Выбрать главу

Прямые письменные свидетельства такого рода вряд ли име­ются, поскольку Сталин, как известно, не позволял делать записи или составлять протоколы, да и другие его поручения выполнялись в ус­тной форме. Неподчинение установленному порядку было практиче­ски невозможным, если учесть применявшиеся им в ходе «больших чисток» методы идеологизации служебного аппарата. Косвенные же доказательства, если они когда-либо и были, едва ли могли пережить психологический катаклизм Сталина и внутренние пертурбации Кремля, которые имели место после нарушения Германией договора и ее вторжения в СССР. Мало надежды и на дополнительные кос­венные доказательства, например на рассказы очевидцев. Подобно отдельным воспоминаниям В.М.Молотова, А.И.Микояна, изложен­ным в письменном виде, или устным высказываниям переводчика Павлова, они в силу ряда причин (сохранившаяся лояльность, особен­ности языка и запреты) едва ли обогатят нас принципиально новыми сведениями.
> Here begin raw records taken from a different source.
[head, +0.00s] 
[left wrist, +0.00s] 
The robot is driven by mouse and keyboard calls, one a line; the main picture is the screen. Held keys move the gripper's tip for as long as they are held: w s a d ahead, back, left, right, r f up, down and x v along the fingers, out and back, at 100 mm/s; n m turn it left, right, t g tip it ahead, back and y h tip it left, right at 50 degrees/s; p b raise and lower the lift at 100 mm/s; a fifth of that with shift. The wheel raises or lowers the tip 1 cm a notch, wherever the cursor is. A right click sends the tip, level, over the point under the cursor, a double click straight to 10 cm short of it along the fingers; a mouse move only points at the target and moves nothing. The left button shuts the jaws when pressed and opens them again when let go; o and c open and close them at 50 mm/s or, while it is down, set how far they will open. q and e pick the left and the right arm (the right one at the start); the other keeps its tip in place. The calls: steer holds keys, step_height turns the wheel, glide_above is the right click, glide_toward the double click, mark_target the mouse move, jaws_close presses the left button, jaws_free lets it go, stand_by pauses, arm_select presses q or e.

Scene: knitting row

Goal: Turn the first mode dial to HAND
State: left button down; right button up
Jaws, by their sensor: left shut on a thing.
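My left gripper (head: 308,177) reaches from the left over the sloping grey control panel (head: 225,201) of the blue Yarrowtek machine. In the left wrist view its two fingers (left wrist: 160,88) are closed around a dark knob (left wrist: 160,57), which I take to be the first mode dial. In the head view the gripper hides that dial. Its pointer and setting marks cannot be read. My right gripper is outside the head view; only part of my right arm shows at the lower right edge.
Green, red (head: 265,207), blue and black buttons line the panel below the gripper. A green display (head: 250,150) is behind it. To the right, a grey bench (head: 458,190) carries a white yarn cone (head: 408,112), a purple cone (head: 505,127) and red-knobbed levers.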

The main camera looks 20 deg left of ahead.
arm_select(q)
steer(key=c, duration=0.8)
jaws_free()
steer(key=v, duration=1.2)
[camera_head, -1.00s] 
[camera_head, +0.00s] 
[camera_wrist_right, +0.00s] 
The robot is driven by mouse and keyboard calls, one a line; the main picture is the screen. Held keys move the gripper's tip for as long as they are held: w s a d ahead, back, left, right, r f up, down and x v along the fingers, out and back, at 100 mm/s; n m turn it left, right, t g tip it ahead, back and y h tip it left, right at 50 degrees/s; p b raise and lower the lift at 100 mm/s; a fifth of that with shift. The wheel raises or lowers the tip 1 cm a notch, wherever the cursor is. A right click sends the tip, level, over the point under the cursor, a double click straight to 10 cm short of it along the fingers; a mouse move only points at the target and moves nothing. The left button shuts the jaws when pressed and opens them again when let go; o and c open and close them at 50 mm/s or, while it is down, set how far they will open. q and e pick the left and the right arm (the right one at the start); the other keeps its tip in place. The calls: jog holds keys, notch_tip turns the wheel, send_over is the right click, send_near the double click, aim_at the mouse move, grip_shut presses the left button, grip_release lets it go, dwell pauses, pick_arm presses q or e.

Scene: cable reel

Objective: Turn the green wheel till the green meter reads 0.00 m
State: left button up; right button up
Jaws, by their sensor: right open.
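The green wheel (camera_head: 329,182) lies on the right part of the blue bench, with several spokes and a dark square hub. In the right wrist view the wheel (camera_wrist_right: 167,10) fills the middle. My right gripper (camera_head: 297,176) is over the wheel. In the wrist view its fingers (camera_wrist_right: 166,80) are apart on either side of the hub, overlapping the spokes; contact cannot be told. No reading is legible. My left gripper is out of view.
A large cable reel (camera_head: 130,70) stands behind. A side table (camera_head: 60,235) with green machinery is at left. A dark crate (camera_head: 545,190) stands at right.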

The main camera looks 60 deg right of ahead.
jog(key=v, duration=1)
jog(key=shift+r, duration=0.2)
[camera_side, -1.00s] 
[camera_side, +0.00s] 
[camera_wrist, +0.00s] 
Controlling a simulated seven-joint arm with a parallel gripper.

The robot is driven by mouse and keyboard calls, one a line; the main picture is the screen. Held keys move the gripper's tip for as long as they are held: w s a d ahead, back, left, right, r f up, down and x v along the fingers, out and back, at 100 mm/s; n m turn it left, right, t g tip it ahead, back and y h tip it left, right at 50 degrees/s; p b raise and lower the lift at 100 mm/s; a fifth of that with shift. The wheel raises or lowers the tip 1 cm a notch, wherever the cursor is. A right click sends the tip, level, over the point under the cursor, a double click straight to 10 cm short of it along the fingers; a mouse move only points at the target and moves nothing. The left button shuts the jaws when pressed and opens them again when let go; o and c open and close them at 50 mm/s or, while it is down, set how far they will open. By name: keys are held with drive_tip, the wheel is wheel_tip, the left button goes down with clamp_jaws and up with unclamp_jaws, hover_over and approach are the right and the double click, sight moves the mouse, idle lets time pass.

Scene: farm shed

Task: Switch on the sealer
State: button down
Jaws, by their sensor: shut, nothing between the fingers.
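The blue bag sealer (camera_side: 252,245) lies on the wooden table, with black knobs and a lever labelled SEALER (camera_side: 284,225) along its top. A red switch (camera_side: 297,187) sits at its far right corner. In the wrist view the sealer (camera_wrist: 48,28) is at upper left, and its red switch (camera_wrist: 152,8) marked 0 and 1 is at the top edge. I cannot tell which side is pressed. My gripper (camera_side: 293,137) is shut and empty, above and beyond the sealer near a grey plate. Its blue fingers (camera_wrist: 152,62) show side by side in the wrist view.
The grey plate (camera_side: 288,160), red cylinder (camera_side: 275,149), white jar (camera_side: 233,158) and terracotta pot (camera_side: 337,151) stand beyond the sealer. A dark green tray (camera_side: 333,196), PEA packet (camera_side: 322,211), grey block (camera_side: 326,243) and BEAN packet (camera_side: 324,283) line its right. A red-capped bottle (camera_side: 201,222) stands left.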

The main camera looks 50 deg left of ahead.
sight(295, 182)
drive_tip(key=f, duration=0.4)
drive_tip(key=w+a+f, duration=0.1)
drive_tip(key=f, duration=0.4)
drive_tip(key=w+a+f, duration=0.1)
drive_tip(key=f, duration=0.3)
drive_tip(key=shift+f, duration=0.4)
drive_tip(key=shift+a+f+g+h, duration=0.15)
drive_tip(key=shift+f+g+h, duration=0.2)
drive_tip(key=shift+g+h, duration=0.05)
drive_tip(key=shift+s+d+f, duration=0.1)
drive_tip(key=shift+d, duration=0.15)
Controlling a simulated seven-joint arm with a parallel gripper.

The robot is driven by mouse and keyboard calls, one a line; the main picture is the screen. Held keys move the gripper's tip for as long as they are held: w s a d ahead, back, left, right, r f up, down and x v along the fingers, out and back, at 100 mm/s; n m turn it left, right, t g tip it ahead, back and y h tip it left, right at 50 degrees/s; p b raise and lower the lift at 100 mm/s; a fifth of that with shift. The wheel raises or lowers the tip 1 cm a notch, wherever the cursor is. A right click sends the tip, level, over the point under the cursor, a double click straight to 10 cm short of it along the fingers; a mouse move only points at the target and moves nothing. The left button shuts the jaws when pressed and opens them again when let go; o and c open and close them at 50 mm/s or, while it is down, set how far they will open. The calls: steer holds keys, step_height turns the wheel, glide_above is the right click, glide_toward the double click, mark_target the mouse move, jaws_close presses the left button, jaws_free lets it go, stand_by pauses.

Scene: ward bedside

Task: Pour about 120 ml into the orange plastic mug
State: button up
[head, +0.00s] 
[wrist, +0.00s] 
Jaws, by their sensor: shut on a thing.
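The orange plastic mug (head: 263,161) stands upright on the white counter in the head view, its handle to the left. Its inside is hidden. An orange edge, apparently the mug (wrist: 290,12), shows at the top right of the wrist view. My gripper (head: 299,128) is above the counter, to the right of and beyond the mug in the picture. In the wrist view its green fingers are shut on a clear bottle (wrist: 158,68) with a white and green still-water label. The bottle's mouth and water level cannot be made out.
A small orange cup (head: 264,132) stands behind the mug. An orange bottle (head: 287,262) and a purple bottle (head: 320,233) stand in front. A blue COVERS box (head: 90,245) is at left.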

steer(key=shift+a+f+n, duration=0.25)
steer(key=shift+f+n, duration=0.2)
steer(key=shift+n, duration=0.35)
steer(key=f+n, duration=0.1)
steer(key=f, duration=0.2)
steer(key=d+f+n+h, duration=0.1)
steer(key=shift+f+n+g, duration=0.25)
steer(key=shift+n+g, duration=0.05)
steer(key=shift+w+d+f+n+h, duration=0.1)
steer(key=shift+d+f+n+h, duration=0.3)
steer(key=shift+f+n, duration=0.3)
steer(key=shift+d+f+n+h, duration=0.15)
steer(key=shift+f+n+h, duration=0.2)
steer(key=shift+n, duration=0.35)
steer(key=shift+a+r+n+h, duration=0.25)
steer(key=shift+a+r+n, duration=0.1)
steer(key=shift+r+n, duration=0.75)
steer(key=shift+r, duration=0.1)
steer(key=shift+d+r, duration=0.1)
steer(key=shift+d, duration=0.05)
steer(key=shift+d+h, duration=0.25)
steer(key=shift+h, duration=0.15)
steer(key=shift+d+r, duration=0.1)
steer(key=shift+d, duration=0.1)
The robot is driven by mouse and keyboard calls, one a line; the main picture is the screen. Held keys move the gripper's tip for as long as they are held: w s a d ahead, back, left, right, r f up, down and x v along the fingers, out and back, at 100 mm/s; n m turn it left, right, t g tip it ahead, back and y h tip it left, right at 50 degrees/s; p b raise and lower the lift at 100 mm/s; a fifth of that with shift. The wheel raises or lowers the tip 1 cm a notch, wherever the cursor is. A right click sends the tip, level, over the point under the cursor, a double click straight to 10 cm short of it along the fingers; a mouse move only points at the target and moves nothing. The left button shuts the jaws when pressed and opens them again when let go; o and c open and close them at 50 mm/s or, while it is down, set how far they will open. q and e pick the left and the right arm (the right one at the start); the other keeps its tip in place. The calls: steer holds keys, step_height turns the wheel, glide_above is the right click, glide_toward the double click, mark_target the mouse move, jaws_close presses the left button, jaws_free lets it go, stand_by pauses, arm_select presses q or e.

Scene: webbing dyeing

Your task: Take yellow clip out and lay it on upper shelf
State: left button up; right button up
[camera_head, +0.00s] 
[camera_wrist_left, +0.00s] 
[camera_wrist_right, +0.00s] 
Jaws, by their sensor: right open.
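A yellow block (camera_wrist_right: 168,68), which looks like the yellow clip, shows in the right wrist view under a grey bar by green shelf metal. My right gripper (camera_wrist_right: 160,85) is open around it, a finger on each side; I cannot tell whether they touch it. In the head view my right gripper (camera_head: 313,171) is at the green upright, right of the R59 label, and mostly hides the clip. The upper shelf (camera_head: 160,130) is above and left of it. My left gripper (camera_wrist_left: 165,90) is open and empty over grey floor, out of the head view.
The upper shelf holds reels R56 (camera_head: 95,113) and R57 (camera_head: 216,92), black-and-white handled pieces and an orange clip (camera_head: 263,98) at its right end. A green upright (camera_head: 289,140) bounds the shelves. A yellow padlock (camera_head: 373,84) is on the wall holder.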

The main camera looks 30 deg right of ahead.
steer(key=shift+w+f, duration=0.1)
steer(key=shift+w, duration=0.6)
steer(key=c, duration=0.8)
Таким образом, серьезный исследователь вынужден оставить в стороне, как не имеющий ответа, главный вопрос, касающийся до­казательств соответствующих решений Кремля. Но это не дает ему права, пользуясь отсутствием нужной документации, пускаться в безудержные спекуляции относительно целей и намерений Стали­на, как это охотно делали исследователи в послевоенные годы. Се­годня ученый обязан учитывать и другие, весьма существенные точки зрения, которые ставят под серьезное сомнение упоминае­мый выше тезис.

Согласно одной из них, нет абсолютно никаких доказательств по­стоянных «предложений» Сталина правительству Гитлера, нацелен­ных на установление особых политических отношений. Документально подтверждаемые предложения, касающиеся договор­ного закрепления двусторонних отношений, Сталин сделал гитлеров­скому правительству только в тот период, когда консолидация последнего еще казалась незавершенной, а внешняя политика — окон­чательно не определившейся.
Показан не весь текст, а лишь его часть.